The requirements of an abstract are clearly stated in Ark. Sup. Ct. R. 9 and we have interpreted those requirements time and time again in numerous opinions. See e.g., Mills v. Holland, 307 Ark. 418, 820 S.W.2d 63 (1991). As it is a practical impossibility for the seven of us to examine the single transcript that is filed with this court, Hunter v. Williams, 308 Ark. 276, 823 S.W.2d 894 (1992), it is absolutely essential that an appellant *304produce an abstract containing the information necessary for us to decide his or her appeal. Ark. Sup. Ct. R. 9(d) states that an appellant’s abstract should consist of “only such material parts of the pleadings, proceedings, facts, documents, and other matters in the record as are necessary to an understanding of all questions presented to this court for decision.” In D.J. v. State, 308 Ark. 37, 38, 821 S.W.2d 782, 783 (1992), we explained this particular sentence of Rule 9(d):

The word “only” is emphasized to stress that extraneous material should be omitted. However, some portions of the record are essential to an adequate understanding of the specific issues. They normally include at a minimum motions and orders relative to the argument raised.

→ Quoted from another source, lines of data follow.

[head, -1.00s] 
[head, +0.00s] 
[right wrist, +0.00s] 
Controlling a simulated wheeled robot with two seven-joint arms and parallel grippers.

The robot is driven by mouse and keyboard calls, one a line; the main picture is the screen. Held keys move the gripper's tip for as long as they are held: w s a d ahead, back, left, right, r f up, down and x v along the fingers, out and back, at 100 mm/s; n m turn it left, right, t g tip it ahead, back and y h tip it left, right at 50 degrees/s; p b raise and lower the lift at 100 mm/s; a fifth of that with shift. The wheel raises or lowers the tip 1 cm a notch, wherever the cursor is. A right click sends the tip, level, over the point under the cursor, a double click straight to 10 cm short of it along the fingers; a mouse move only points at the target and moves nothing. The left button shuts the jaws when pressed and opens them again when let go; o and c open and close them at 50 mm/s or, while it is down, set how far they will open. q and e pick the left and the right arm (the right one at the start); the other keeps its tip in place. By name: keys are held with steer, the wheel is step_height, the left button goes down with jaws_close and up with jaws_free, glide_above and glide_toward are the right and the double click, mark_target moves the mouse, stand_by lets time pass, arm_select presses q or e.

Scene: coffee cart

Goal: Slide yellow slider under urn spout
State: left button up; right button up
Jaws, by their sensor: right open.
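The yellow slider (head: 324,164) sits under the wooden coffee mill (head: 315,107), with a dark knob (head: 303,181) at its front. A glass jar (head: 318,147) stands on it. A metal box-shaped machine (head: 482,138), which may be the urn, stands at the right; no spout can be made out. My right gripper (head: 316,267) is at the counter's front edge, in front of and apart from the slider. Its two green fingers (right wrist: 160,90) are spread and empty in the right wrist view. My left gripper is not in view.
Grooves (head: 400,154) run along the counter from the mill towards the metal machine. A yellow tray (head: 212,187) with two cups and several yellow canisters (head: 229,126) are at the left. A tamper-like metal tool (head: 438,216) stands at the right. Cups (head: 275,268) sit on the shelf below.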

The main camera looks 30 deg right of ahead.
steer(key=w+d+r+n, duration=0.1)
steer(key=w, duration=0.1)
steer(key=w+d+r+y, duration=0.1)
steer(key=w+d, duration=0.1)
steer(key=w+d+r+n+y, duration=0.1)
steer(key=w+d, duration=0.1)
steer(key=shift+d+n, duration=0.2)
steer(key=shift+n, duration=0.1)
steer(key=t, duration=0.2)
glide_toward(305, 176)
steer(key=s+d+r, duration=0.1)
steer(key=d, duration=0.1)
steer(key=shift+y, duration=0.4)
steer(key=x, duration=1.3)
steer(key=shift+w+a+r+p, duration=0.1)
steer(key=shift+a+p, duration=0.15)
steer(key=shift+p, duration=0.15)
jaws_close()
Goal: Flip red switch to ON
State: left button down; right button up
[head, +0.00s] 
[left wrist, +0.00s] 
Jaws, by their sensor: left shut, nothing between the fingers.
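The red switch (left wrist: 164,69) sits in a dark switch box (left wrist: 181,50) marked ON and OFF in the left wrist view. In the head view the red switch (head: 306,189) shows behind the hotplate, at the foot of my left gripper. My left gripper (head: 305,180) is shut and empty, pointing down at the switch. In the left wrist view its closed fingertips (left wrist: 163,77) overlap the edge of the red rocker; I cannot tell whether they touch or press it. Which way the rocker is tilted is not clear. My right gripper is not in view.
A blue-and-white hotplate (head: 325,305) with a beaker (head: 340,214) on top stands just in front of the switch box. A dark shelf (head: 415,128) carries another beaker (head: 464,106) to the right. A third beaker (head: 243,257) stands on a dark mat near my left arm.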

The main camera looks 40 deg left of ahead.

In the present case, appellant did not include any pleadings, documents, or orders in his abstract. He merely listed the title of each pleading or document and its corresponding page number in the transcript. It seems too simple to require our stating so, but apparently we must: an abstract of appellant’s petition for mandamus and the trial court’s order dismissing his petition is necessary to our decision of the questions presented in this appeal. To decide this appeal, we must, at an absolute minimum, know what the trial court ruled before we can possibly determine any error. See Hunter, 308 Ark. 276, 823 S.W.2d 894; Logan County v. Tritt, 302 Ark. 81, 787 S.W.2d 239 (1990).

The absence of pleadings and documents is not the only deficiency in appellant’s abstract. The transcript of the hearing on appellees’ motion to dismiss the petition for mandamus is abstracted in the third person. According to Ark. Sup. Ct. R. 9(d), the hearing must be abstracted in the first person. Abstracting dialogue or testimony in the first person is much easier on both the one making the abstract and the one reading the abstract. Even if the abstract of the hearing was in the correct person, it would still be deficient because it does not supply the information necessary for deciding this case. To illustrate the deficiency in the abstract of the hearing, we quote the following paragraph of appellant’s abstract:

Response to Motion to Dismiss by Mr. Donner, counsel for Appellant Dan Edwards: Argument that action is an election contest, contesting Appellee Neuse’s qualifi*305cations to vote on quorum court district boundaries (T-94 and T-95).

Appellant’s abstract page 9. From the foregoing quotation, it is impossible for us to know the particular basis of appellant’s argument that appellee Neuse was disqualified. Thus, we are faced with an abstract that does not tell us anything about the arguments raised below or the trial court’s rulings thereon.

Ark. Sup. Ct. R. 9(e)(1) states that if an appellee considers an abstract to be deficient, he or she may elect to cure the deficiency by submitting a supplemental abstract. This is not a mandatory requirement. However, it is interesting to note that four of the seven briefs filed in this appeal presented the various attorneys with opportunities to supply us with a sufficient abstract, yet no such opportunity was taken.

Regardless of whether an appellee calls a deficient abstract to our attention, it is a matter we consider when the case is submitted on the merits. Ark. Sup. Ct. R. 9(e) (2). We have the option of affirming the appeal for non-compliance with Rule 9, or if we consider affirmance to be unduly harsh, we may order the parties to re-brief the case. Id. In this particular case, information about the proceedings below is sketchy at best. Based on the. extremely limited information we have before us, it appears that appellant’s claim has no merit. Therefore, we consider an affirmance for failure to comply with Rule 9 not to be unduly harsh in this case.

Appellees Ray and Serebrov add three additional points on cross-appeal. However, neither appellant’s abstract nor appellees’ supplemental abstract indicate that appellees Ray and Serebrov filed a notice of cross-appeal. Moreover, we are informed the transcript does not indicate that a notice of cross-appeal was ever filed. As appellees Ray and Serebrov seek affirmative relief and have failed to file the requisite notice of cross-appeal, we dismiss their cross-appeal. Pledger v. Illinois Tool Works, Inc., 306 Ark. 134, 812 S.W.2d 101, cert. denied, 112 S. Ct. 418 (1991); Brown v. Minor, 305 Ark. 556, 810 S.W.2d 334 (1991); Ark. R. App. P. 3(d).

Affirmed on direct appeal; dismissed on cross-appeal.